__DATASET EXCERPTS__.

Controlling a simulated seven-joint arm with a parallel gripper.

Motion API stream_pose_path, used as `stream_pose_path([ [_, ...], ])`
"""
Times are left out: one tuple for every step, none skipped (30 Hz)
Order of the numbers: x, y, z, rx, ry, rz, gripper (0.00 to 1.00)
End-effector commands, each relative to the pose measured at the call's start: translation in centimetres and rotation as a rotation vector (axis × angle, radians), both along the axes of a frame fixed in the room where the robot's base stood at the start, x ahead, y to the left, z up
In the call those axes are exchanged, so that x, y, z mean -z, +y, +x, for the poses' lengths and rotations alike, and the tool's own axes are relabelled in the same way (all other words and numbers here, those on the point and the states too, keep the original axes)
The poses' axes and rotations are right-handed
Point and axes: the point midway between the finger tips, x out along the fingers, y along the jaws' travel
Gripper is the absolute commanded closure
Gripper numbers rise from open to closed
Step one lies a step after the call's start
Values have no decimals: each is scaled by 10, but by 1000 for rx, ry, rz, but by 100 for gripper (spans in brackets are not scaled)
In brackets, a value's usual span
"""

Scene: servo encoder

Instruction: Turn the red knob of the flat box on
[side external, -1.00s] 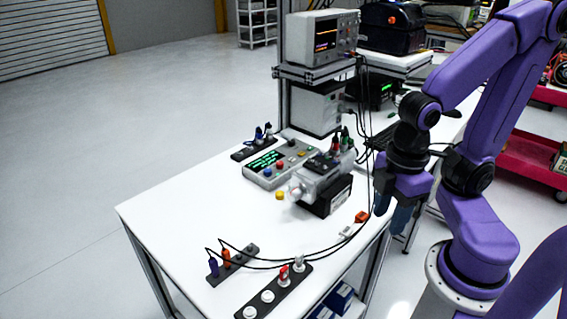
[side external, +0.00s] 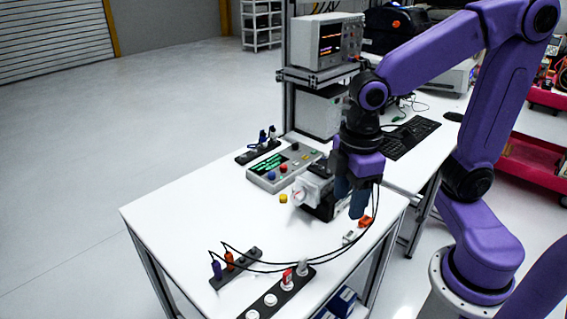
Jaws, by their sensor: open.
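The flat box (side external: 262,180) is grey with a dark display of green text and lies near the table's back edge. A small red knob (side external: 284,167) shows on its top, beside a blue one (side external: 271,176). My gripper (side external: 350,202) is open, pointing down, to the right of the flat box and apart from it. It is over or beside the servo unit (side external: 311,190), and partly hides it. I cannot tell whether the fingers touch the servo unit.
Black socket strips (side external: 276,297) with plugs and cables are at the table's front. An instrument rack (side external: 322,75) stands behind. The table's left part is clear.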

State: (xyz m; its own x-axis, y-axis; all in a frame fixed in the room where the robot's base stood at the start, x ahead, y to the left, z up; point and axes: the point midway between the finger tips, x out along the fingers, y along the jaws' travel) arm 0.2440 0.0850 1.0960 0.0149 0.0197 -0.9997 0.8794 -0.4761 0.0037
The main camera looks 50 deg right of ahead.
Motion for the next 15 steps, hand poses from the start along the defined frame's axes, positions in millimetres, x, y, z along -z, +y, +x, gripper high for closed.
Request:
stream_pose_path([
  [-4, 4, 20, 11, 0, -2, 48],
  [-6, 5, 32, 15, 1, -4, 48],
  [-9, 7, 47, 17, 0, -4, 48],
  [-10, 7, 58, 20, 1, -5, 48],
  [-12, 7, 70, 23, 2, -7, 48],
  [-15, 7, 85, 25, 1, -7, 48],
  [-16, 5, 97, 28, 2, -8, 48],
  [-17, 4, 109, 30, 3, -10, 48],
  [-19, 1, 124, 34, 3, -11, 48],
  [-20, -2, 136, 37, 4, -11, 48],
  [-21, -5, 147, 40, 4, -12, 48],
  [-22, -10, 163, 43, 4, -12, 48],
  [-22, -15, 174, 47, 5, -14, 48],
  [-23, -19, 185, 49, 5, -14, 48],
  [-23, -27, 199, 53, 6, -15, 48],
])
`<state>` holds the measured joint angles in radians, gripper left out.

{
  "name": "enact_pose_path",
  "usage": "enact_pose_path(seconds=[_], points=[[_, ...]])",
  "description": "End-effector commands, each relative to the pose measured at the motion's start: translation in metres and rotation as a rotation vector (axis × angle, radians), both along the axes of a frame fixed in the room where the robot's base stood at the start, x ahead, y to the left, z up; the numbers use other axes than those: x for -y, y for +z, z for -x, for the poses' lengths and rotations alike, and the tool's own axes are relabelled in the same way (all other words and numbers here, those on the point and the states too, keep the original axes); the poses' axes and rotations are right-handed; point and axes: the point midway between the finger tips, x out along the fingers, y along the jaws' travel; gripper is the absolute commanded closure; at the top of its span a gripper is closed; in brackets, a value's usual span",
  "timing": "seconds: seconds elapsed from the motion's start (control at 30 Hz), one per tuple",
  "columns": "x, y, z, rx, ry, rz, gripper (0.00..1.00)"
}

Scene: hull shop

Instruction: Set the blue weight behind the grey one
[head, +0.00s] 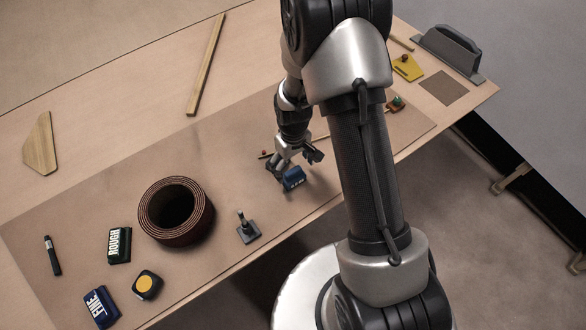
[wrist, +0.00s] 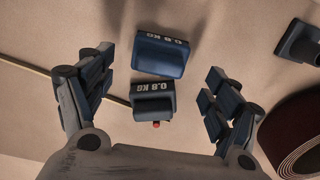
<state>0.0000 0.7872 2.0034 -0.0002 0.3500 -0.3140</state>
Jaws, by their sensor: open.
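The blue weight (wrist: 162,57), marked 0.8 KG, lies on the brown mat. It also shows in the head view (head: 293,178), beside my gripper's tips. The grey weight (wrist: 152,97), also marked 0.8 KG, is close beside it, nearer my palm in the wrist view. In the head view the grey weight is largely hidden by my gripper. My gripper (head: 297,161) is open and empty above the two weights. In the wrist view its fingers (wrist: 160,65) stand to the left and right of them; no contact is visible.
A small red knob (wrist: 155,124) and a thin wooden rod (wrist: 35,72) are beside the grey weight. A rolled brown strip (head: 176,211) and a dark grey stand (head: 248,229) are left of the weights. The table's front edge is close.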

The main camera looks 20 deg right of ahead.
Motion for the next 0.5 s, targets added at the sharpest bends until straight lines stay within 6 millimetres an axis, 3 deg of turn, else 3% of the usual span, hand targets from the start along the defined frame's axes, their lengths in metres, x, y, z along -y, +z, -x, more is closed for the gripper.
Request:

__EXERCISE GOAL__. Exclude the pictures and repeat every other part of the records word for word.

__COMPLETE OUTPUT__.
Controlling a simulated seven-joint arm with a parallel gripper.

Motion API stream_pose_path, used as `stream_pose_path([ [_, ...], ])`
"""
Times are left out: one tuple for every step, none skipped (30 Hz)
Order of the numbers: x, y, z, rx, ry, rz, gripper (0.00 to 1.00)
End-effector commands, each relative to the pose measured at the call's start: translation in centimetres and rotation as a rotation vector (axis × angle, radians), both along the axes of a frame fixed in the room where the robot's base stood at the start, x ahead, y to the left, z up
In the call those axes are exchanged, so that x, y, z mean -z, +y, +x, for the poses' lengths and rotations alike, and the tool's own axes are relabelled in the same way (all other words and numbers here, those on the point and the states too, keep the original axes)
The poses' axes and rotations are right-handed
Point and axes: the point midway between the finger tips, x out along the fingers, y along the jaws' travel
Gripper is the absolute commanded closure
Gripper numbers rise from open to closed
Step one lies a step after the call's start
Values have no decimals: each is scaled by 10, but by 1000 for rx, ry, rz, but by 100 for gripper (spans in brackets are not scaled)
In brackets, a value's usual span
"""

Scene: servo encoder

Instruction: Turn the red knob of the flat box on
[side external, -1.00s] 
[side external, +0.00s] 
Jaws, by their sensor: open.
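The flat box (side external: 262,180) is grey with a dark display of green text and lies near the table's back edge. A small red knob (side external: 284,167) shows on its top, beside a blue one (side external: 271,176). My gripper (side external: 350,202) is open, pointing down, to the right of the flat box and apart from it. It is over or beside the servo unit (side external: 311,190), and partly hides it. I cannot tell whether the fingers touch the servo unit.
Black socket strips (side external: 276,297) with plugs and cables are at the table's front. An instrument rack (side external: 322,75) stands behind. The table's left part is clear.

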State: (xyz m; its own x-axis, y-axis; all in a frame fixed in the room where the robot's base stood at the start, x ahead, y to the left, z up; point and axes: the point midway between the finger tips, x out along the fingers, y along the jaws' travel) arm 0.2440 0.0850 1.0960 0.0149 0.0197 -0.9997 0.8794 -0.4761 0.0037
The main camera looks 50 deg right of ahead.
Motion for the next 15 steps, hand poses from the start along the defined frame's axes, positions in millimetres, x, y, z along -z, +y, +x, gripper high for closed.
Request:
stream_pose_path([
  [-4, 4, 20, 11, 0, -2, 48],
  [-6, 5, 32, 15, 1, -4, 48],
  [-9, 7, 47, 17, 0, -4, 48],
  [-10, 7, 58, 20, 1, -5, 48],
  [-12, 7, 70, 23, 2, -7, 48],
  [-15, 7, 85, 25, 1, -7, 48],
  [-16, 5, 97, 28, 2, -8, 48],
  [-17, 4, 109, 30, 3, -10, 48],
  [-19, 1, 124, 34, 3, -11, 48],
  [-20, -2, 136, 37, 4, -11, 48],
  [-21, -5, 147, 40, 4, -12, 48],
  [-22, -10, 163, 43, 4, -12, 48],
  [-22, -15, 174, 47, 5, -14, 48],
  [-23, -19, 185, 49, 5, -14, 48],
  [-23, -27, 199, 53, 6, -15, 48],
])
`<state>` holds the measured joint angles in radians, gripper left out.

{
  "name": "enact_pose_path",
  "usage": "enact_pose_path(seconds=[_], points=[[_, ...]])",
  "description": "End-effector commands, each relative to the pose measured at the motion's start: translation in metres and rotation as a rotation vector (axis × angle, radians), both along the axes of a frame fixed in the room where the robot's base stood at the start, x ahead, y to the left, z up; the numbers use other axes than those: x for -y, y for +z, z for -x, for the poses' lengths and rotations alike, and the tool's own axes are relabelled in the same way (all other words and numbers here, those on the point and the states too, keep the original axes); the poses' axes and rotations are right-handed; point and axes: the point midway between the finger tips, x out along the fingers, y along the jaws' travel; gripper is the absolute commanded closure; at the top of its span a gripper is closed; in brackets, a value's usual span",
  "timing": "seconds: seconds elapsed from the motion's start (control at 30 Hz), one per tuple",
  "columns": "x, y, z, rx, ry, rz, gripper (0.00..1.00)"
}

Scene: hull shop

Instruction: Set the blue weight behind the grey one
[head, +0.00s] 
[wrist, +0.00s] 
<state>0.0000 0.7872 2.0034 -0.0002 0.3500 -0.3140</state>
Jaws, by their sensor: open.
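The blue weight (wrist: 162,57), marked 0.8 KG, lies on the brown mat. It also shows in the head view (head: 293,178), beside my gripper's tips. The grey weight (wrist: 152,97), also marked 0.8 KG, is close beside it, nearer my palm in the wrist view. In the head view the grey weight is largely hidden by my gripper. My gripper (head: 297,161) is open and empty above the two weights. In the wrist view its fingers (wrist: 160,65) stand to the left and right of them; no contact is visible.
A small red knob (wrist: 155,124) and a thin wooden rod (wrist: 35,72) are beside the grey weight. A rolled brown strip (head: 176,211) and a dark grey stand (head: 248,229) are left of the weights. The table's front edge is close.

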The main camera looks 20 deg right of ahead.
Motion for the next 0.5 s, targets added at the sharpest bends until straight lines stay within 6 millimetres an axis, 3 deg of turn, else 3% of the usual span, hand targets from the start along the defined frame's axes, their lengths in metres, x, y, z along -y, +z, -x, more is closed for the gripper.
Request:

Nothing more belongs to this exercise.